War es dann so schlimm, wie es beschrieben wurde?
Na ja, es hatte schon einen etwas eigenwilligen Charakter. Man musste sich sehr schnell einweben und zudem auch als politischer Akteur begreifen. Das war für mich etwas ganz Neues.
Inwiefern?
In Spandau waren Verwaltung und Politik sehr stark getrennt. Die Kontakte zur Politik liefen also vor allem über die Beigeordneten. In Potsdam habe ich dann die Erfahrung gemacht, dass man die Dinge selbst in die Hand nehmen muss, wenn man etwas erreichen will. Es galt ja schwierige Entscheidungen zu treffen.
Welche waren das?
Zum Beispiel mussten Kitas geschlossen werden. Ich erinnere mich noch gut an meinen ersten Arbeitstag. Achtung, jetzt kommt eine Anekdote, die ist klasse ...
Erzählen Sie!
Alles fing schon damit an, dass ich am ersten Tag 300 Unterschriften leisten musste ...

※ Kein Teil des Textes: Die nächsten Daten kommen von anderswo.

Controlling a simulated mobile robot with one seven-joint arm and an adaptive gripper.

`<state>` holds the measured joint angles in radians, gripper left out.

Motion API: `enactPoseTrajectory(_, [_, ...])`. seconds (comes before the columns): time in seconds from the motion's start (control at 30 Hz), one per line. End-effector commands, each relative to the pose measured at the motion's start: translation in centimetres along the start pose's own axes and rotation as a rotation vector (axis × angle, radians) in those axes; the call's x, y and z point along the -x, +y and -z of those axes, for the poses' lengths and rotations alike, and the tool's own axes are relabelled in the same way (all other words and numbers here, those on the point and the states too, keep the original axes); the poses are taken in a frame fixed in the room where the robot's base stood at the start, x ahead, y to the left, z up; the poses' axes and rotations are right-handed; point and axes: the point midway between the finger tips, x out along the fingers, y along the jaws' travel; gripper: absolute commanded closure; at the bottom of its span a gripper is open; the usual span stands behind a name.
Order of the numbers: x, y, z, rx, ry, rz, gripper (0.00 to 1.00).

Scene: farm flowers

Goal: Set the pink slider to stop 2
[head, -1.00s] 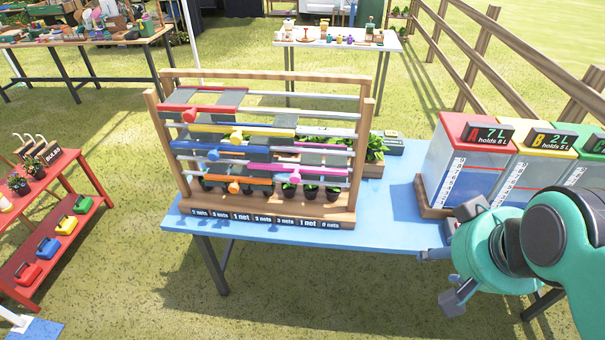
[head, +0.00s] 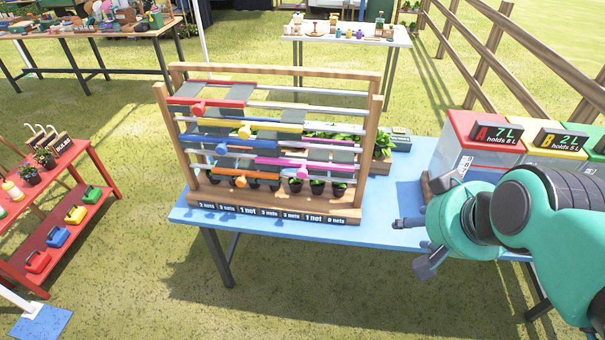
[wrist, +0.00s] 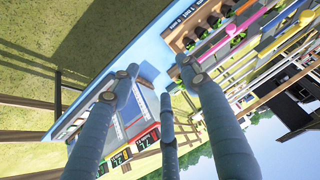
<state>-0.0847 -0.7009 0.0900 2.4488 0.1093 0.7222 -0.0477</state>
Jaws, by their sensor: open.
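The pink slider (head: 282,162) is a pink bar with a knob on a low rail of the wooden rack (head: 163,120), toward the right half, below the blue slider. The rack stands upright on the blue table (head: 400,185).
Red, orange, yellow and blue sliders share the rack, with potted plants and a row of net labels (head: 265,212) at its base. Bins with displays (head: 495,132) stand at the table's right. A red shelf (head: 75,215) is at left. The table between rack and gripper is clear.

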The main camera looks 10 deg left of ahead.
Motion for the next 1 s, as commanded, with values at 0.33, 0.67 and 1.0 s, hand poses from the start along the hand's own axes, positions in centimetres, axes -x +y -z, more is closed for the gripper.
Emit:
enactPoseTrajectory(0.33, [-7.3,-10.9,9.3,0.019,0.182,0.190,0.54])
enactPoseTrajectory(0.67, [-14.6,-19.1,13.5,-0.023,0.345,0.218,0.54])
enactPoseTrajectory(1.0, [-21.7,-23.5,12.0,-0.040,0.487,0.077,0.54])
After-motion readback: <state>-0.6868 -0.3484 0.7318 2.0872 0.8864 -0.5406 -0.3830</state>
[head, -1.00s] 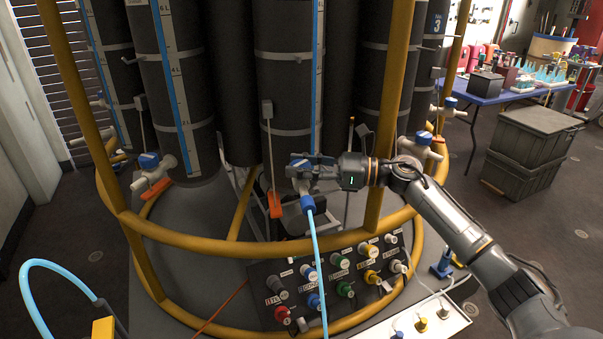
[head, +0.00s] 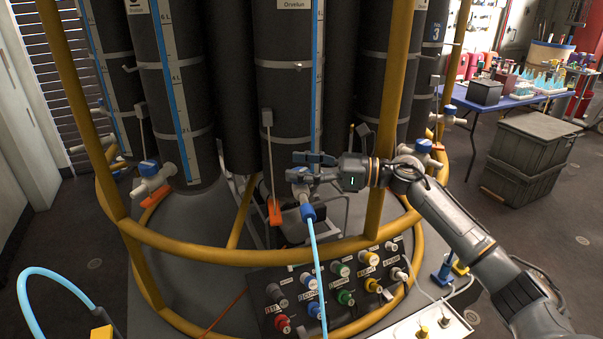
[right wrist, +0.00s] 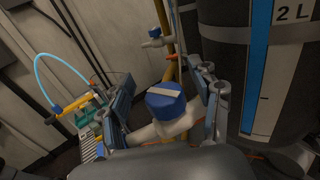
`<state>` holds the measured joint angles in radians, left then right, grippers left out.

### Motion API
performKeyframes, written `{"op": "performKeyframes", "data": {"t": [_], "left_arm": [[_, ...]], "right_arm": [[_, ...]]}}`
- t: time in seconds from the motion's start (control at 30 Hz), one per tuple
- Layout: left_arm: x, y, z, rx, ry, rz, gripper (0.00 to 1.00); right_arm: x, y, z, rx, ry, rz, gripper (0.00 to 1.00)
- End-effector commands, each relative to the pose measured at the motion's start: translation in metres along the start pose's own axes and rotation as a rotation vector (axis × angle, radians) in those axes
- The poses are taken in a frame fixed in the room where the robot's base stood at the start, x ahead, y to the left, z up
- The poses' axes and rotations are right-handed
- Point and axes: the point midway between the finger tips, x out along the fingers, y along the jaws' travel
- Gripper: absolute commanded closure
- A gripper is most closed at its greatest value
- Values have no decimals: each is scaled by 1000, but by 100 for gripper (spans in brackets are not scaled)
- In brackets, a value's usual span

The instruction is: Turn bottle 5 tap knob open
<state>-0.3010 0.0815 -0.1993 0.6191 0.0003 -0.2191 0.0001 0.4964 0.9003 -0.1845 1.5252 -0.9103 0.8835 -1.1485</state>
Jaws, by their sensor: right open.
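The tap on the front middle black bottle (head: 285,100) has a white body (head: 296,190), with a blue hose (head: 316,250) hanging from its blue connector (head: 308,213). No number 5 is readable on this bottle. In the right wrist view the tap's blue knob (right wrist: 165,103) has a pale stripe lying roughly crosswise, tilted slightly. My right gripper (head: 308,166) is open at this tap; in the wrist view its fingers (right wrist: 165,85) stand either side of the knob, with visible gaps. In the head view the fingers largely hide the knob. My left gripper is out of view.
A yellow ring rail (head: 200,250) and upright posts (head: 385,120) surround the bottles, close to my right arm. A panel of coloured couplings (head: 340,285) sits below. Other taps (head: 150,177) flank this one. A blue table (head: 515,98) and grey crates (head: 530,155) stand right.

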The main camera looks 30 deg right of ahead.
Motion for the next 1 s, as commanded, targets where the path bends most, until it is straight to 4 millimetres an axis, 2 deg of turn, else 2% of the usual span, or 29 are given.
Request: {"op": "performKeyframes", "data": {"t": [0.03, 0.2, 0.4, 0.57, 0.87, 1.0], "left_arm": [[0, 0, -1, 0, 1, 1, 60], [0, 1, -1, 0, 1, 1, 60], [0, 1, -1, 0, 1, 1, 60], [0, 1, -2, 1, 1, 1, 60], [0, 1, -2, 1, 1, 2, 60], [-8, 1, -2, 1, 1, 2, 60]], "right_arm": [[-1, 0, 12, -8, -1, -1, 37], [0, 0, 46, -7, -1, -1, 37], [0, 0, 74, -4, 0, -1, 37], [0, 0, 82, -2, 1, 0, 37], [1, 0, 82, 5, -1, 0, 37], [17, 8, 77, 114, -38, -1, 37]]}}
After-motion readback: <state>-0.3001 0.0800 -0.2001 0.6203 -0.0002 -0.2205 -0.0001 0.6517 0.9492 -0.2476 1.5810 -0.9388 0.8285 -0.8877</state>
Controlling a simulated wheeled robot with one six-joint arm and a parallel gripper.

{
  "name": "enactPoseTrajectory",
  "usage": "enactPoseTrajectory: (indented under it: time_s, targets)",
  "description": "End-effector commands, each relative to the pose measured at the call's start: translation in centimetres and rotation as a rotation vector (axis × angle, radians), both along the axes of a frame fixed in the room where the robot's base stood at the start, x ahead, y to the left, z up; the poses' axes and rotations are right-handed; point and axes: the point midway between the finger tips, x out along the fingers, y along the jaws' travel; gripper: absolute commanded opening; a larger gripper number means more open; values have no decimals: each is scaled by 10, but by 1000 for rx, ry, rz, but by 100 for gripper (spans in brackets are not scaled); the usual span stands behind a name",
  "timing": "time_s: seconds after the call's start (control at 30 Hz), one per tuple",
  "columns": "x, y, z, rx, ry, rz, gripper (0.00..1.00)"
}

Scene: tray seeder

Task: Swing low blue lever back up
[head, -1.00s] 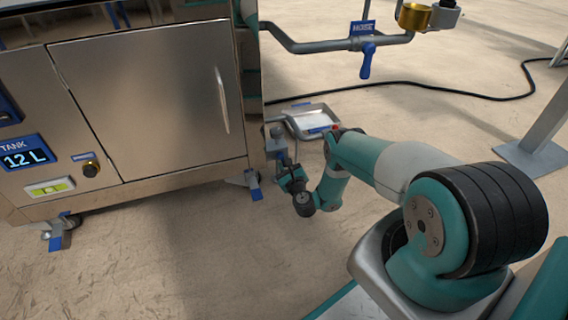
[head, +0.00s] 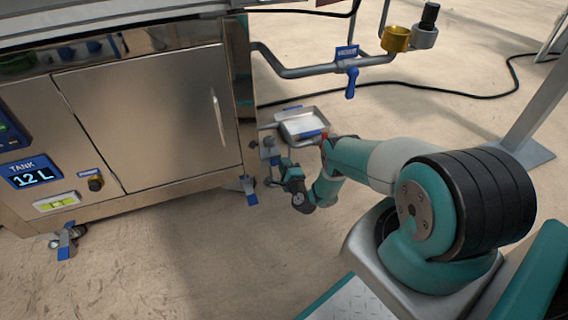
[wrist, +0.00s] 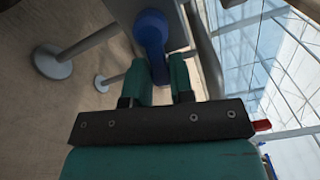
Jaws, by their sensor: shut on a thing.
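The low blue lever (wrist: 151,32) shows in the wrist view as a round blue hub with a shank running down between my fingers. My gripper (wrist: 161,76) is shut on that shank, one green finger on each side. The hub sits against a grey metal plate at the top of the view. In the head view my gripper (head: 273,179) is low beside the right end of the steel cabinet, near a small grey fitting. The lever's grip is largely hidden there by my own wrist and the fingers.
The steel cabinet (head: 150,115) stands at the left on feet with blue pedals (head: 249,190). A grey pipe with another blue lever (head: 351,82) hanging down runs above. A shallow metal tray (head: 304,124) lies behind my wrist. A black cable (head: 430,91) crosses the floor.

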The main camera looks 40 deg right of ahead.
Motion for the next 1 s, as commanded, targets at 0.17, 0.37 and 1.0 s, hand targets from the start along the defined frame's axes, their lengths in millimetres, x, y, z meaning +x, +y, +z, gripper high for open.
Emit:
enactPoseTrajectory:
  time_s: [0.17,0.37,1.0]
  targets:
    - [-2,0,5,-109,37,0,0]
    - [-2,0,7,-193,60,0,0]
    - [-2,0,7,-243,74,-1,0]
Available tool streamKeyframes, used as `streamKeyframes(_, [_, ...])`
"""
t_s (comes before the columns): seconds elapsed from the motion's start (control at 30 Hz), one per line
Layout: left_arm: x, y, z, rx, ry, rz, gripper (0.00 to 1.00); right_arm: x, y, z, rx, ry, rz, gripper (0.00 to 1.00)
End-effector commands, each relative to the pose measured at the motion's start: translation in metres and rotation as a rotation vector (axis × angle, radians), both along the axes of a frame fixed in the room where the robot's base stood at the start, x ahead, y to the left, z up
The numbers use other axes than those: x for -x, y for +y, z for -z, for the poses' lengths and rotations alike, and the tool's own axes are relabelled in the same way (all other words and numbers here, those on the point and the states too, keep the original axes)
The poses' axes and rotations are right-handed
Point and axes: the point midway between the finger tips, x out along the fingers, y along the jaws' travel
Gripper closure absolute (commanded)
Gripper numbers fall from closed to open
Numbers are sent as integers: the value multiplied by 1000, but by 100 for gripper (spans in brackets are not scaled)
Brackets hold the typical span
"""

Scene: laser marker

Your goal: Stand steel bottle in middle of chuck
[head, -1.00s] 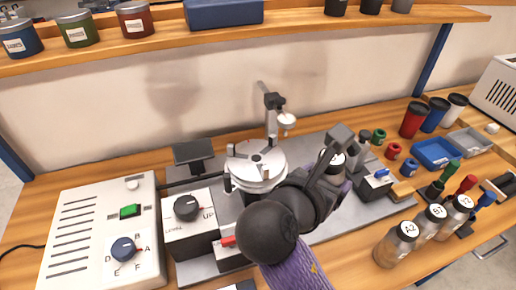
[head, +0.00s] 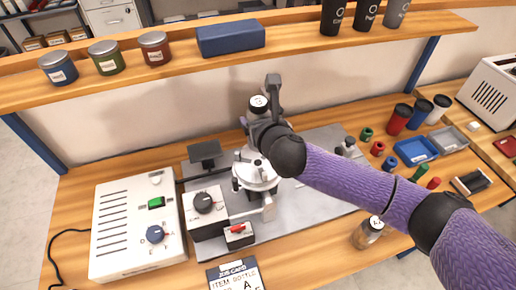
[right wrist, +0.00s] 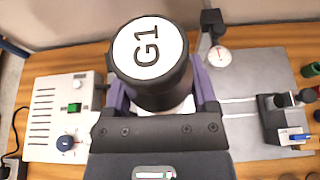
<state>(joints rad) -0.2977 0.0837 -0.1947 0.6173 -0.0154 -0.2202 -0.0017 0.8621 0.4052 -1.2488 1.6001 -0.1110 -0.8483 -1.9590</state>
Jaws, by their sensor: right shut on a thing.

... als Jugendamtsleiter? Warum denn das?
Weil mein Vorgänger entschieden hatte, dass jede Lebensmittellieferung an eine Kita in Potsdam über den Schreibtisch des Jugendamtsleiters gehen und das als „sachlich und rechnerisch richtig“ gezeichnet werden muss. Ich hab diesen Wahnsinn nur zwei Wochen mitgemacht und dann beendet. Um halb sechs war ich jedenfalls damit fertig, hab mich zurückgelehnt und gedacht: Das war also dein erster Arbeitstag.
Aber der war noch nicht zu Ende?
Nein. Das Telefon klingelte und eine leicht aufgeregte Stimme sagte: „Schönen guten Tag, Funke mein Name.“ Ich darauf: „Tut mir leid, aber der Name sagt mir gar nichts.“ Die Stimme: „Na, den sollten Sie sich aber merken, ich bin nämlich der Büroleiter des Oberbürgermeisters.“ Ich entschuldigte mich, dass dies mein erster Tag sei. Er darauf: „Ich ersuche Sie dringend, beruhigend auf eine aufgebrachte Menge vor dem Rathaus einzuwirken!“
An Ihrem ersten Tag?!
Ja. Ich sagte, das sei doch vielleicht eher Sache der Jugendstadträtin...
Das war damals ihre Parteigenossin Hannelore Knoblich.
Genau. Die hatte Christian Funke aber schon den ganzen Tag vergeblich zu erreichen versucht. Ich habe die ganze Zeit gedacht, ein Kumpel will mich reinlegen. Dann gehe ich raus und sehe 150 Leute da stehen, die gegen die Schließung von Kitas protestieren. Sofort wurden Kameras auf mich gerichtet und mir Mikrofone unter die Nase gehalten. Und ich habe erklärt, warum sechs oder sieben Kitas geschlossen werden müssen. Später rief mich dann Frau Knoblich an. Sie hatte einen Außer-Haus-Termin und Handys gab’s damals noch nicht.
Da beantwortet sich die nächste Frage ja fast schon von selbst, nämlich, ob das Regieren damals leichter oder schwerer war als heute.
Es war schon eine unheimlich schwierige Zeit. Die Kitas, die damals ja noch von der Stadt betrieben wurden, mussten wir wegen des starken Geburtenrückgangs nach der Wende schließen. Das hieß aber auch, dass wir Erzieherinnen entlassen, dabei aber einen möglichst sozialverträglichen Stellenabbau hinbekommen mussten. Bei den Jugendeinrichtungen ging das weiter. Das waren alles vollkommen ungeordnete Zustände. Die Menschen hatten Angst um ihren Arbeitsplatz. Das einigermaßen sozial abzufedern, war meine erste große Herausforderung und die war zum Teil ziemlich hart.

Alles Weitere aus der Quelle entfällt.